**Source data:**
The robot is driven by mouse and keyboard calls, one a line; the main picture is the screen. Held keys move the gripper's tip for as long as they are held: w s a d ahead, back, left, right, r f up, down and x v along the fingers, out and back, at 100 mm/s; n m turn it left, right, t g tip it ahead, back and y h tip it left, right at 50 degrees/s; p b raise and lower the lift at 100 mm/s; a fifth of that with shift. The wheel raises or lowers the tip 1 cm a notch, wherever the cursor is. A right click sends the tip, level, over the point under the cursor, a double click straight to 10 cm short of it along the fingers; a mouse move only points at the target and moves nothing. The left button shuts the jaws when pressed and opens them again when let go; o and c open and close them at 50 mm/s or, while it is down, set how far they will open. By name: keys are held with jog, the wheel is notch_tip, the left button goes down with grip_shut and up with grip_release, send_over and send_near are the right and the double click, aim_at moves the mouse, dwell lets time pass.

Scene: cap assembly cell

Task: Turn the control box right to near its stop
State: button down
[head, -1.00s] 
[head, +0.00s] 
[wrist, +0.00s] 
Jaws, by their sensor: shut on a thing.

**Given request:** Retype the listing. Match it exactly.

**Reply:**
The robot is driven by mouse and keyboard calls, one a line; the main picture is the screen. Held keys move the gripper's tip for as long as they are held: w s a d ahead, back, left, right, r f up, down and x v along the fingers, out and back, at 100 mm/s; n m turn it left, right, t g tip it ahead, back and y h tip it left, right at 50 degrees/s; p b raise and lower the lift at 100 mm/s; a fifth of that with shift. The wheel raises or lowers the tip 1 cm a notch, wherever the cursor is. A right click sends the tip, level, over the point under the cursor, a double click straight to 10 cm short of it along the fingers; a mouse move only points at the target and moves nothing. The left button shuts the jaws when pressed and opens them again when let go; o and c open and close them at 50 mm/s or, while it is down, set how far they will open. By name: keys are held with jog, the wheel is notch_tip, the left button goes down with grip_shut and up with grip_release, send_over and send_near are the right and the double click, aim_at moves the mouse, dwell lets time pass.

Scene: cap assembly cell

Task: Turn the control box right to near its stop
State: button down
[head, -1.00s] 
[head, +0.00s] 
[wrist, +0.00s] 
Jaws, by their sensor: shut on a thing.

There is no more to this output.